PROBLEM DETAILS — What is wanted is an exact restatement of the lines from the one with "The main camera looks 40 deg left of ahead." through the one with "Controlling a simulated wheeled", both included, and of no other lines.

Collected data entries

———

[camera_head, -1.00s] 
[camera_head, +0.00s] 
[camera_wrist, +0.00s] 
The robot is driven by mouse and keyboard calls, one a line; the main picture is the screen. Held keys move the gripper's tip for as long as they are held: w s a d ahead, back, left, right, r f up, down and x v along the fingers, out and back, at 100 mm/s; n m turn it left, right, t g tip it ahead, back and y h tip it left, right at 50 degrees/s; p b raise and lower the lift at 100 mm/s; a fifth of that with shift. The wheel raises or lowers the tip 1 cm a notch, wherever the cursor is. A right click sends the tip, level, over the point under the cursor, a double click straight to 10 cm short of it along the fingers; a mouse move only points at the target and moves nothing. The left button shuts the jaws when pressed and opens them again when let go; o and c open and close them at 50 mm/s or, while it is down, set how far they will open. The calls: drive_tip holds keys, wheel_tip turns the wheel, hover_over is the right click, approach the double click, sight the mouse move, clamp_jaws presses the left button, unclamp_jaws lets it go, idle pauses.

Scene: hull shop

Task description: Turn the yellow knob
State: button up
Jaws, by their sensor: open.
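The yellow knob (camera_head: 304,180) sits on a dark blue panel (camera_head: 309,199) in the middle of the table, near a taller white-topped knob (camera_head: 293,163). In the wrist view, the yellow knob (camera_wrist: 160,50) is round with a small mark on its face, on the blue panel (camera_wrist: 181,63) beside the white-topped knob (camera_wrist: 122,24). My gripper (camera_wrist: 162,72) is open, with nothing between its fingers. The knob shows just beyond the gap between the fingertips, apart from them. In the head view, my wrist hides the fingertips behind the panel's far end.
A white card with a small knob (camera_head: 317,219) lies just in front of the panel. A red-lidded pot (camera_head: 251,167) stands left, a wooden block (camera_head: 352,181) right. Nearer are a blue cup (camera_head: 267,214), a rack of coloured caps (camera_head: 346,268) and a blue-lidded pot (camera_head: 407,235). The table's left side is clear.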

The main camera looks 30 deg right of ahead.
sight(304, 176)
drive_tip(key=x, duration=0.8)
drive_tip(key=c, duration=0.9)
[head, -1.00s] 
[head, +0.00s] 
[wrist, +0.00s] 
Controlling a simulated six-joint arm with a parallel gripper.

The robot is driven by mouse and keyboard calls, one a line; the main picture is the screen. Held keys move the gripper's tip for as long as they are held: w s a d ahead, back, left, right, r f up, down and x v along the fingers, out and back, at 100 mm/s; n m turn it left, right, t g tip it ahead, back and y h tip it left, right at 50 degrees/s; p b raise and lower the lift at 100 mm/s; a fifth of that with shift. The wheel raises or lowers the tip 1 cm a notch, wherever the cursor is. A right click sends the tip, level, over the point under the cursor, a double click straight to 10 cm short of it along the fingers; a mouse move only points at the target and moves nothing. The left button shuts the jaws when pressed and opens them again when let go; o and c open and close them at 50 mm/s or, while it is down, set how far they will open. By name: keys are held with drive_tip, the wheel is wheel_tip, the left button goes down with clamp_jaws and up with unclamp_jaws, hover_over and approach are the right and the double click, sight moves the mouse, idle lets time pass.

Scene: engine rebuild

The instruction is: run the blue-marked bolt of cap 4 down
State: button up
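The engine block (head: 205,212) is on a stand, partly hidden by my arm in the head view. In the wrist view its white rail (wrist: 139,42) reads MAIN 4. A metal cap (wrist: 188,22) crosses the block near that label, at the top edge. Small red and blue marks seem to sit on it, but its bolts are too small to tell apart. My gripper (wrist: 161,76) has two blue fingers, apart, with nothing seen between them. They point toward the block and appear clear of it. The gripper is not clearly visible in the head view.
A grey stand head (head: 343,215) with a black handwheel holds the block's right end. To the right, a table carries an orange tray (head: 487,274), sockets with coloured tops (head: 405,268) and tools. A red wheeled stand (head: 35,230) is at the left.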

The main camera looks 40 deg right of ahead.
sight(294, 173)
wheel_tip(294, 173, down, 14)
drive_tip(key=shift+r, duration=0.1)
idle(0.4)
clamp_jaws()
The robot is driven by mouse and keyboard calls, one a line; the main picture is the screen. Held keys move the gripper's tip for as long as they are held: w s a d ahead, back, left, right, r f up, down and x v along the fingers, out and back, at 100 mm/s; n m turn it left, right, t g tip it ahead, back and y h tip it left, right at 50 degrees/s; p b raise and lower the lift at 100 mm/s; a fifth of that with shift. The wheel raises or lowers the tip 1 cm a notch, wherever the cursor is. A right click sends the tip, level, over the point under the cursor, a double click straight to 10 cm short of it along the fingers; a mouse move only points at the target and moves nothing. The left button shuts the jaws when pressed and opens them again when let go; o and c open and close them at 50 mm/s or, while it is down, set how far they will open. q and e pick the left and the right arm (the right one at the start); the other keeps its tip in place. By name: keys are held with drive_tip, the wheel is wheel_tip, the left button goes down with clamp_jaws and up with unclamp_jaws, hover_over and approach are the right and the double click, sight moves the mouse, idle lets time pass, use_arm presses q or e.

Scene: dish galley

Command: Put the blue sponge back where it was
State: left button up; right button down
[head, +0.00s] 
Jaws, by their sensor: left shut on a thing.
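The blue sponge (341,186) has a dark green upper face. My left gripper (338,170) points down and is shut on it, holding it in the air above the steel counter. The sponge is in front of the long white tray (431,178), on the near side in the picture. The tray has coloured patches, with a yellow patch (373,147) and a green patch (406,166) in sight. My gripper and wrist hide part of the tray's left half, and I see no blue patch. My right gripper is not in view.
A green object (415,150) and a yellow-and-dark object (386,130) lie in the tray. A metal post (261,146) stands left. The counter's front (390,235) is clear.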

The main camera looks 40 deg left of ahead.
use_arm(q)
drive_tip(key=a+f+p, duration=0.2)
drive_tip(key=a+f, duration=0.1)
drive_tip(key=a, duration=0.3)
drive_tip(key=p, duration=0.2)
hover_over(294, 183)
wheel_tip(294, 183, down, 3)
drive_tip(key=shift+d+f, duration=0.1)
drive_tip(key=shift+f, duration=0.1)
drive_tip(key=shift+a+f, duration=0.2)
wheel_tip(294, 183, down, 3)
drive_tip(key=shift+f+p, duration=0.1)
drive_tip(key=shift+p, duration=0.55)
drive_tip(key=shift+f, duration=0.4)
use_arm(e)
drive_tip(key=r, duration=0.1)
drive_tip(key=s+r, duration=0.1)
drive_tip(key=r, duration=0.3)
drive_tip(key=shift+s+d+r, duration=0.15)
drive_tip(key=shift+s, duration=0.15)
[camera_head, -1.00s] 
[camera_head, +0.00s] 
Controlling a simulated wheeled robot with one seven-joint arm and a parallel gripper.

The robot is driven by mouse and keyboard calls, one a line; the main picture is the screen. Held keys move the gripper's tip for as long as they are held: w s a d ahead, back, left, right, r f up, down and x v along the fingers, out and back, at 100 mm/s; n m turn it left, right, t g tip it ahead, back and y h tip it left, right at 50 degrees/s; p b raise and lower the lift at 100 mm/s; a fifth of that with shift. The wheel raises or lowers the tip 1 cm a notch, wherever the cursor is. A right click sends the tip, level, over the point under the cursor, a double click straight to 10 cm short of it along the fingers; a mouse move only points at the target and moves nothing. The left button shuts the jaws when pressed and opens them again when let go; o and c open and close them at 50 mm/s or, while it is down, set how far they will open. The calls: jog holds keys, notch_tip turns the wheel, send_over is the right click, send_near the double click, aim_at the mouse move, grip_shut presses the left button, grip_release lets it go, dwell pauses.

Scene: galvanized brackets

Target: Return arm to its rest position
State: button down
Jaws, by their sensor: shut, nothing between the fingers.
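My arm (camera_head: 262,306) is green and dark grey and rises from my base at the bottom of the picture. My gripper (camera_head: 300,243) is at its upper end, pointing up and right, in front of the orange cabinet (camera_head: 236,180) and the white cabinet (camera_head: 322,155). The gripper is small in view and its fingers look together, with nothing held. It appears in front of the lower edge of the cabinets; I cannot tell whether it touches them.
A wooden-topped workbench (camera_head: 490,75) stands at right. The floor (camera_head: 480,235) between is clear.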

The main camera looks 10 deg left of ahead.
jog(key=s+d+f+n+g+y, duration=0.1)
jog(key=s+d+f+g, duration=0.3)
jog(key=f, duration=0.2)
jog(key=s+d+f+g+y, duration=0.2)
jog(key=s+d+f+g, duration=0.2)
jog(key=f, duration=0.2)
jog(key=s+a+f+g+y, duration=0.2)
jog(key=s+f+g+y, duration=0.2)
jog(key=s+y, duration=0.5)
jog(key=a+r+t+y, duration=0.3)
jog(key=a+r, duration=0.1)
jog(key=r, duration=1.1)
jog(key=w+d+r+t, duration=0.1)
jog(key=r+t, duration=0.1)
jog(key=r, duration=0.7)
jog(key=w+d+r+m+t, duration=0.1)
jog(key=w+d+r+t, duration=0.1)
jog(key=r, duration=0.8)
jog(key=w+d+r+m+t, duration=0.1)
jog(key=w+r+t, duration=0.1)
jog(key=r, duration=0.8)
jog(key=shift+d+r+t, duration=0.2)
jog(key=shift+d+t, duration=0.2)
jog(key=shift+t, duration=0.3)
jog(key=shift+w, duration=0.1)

———

SOLUTION BELOW —
The main camera looks 40 deg left of ahead.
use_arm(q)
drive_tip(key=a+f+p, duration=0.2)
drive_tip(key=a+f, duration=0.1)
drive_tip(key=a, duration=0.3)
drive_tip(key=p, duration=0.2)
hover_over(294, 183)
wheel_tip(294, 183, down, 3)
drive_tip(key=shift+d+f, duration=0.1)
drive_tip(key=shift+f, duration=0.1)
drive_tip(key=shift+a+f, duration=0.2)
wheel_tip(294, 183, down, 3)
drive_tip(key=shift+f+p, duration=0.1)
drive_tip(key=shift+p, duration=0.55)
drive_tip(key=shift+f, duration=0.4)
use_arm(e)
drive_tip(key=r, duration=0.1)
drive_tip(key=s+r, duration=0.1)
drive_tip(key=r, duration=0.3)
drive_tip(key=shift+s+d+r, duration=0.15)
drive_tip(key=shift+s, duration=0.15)
[camera_head, -1.00s] 
[camera_head, +0.00s] 
Controlling a simulated wheeled robot with one seven-joint arm and a parallel gripper.

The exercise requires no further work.